Vijeta Singh, a journalist with The Hindu who was also targeted, said, “I wasn’t aware that my phone is being watched. I had my phone forensically analyzed by The Wire team. They have found traces of hacks being attempted on my phone”.

The Indian government disputed the allegations, with Home Minister Amit Shah dismissing the claims about Pegasus as an act by “disrupters and obstructers” who wanted to derail India’s progress.

At least 14 opposition political parties demanded a discussion in the Indian Parliament in August 2021. A joint statement by the parties labeled the government “arrogant and obdurate” in its refusal to discuss the matter. The opposition intensified calls for a Parliamentary discussion in January following a New York Times article that confirmed India’s purchase of Pegasus from Israel.

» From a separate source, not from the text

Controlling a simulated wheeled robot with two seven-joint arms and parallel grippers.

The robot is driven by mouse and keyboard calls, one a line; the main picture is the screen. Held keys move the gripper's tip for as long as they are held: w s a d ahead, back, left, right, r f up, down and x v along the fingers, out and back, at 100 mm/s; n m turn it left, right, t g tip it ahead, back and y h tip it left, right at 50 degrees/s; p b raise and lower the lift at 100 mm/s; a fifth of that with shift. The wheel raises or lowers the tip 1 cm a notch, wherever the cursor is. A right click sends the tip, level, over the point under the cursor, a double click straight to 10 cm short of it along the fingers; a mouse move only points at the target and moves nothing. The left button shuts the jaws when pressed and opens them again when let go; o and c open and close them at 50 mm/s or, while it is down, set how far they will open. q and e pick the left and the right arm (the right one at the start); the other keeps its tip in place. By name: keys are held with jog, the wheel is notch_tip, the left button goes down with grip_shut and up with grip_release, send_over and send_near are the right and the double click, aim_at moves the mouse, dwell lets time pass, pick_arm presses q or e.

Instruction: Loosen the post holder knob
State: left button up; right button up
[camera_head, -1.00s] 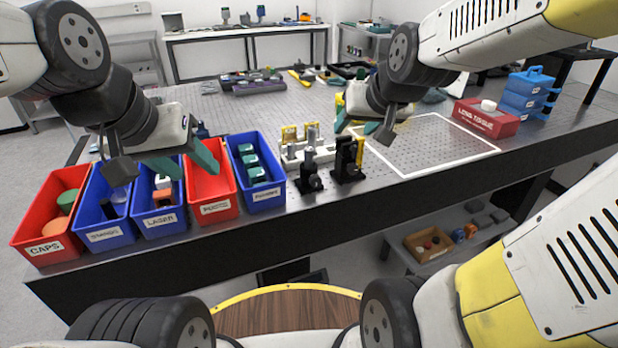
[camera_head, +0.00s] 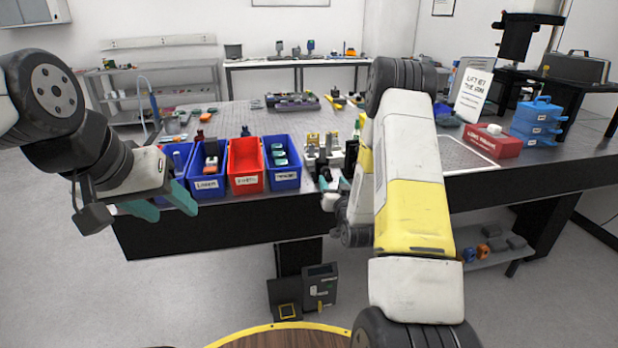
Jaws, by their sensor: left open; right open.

The government insisted that there was no need for a Parliamentary debate on the grounds that the matter was with the Supreme Court and therefore not a proper matter for public debate.

Prime Minister Modi’s silence through the political storm around Pegasus and what is being called India’s “Watergate moment” is conspicuous.  The Indian government continues to avoid confirming or denying the purchase and use of Pegasus in India. It refused to file a detailed affidavit despite demands from the Supreme Court, blocked questions on the matter, and avoided a discussion in Parliament.

Pegasus was controversial in India even before 2021. In 2019, the messaging service WhatsApp informed the Indian government that the cellphones of 121 people were spied on by Pegasus. After questions were raised in the Indian Parliament, “the government resorted to obfuscation in its reply, neither confirming nor denying it had bought Pegasus from its Israeli manufacturer,” Sushant Singh, a journalist whose phone was targeted by Pegasus, wrote in Foreign Policy.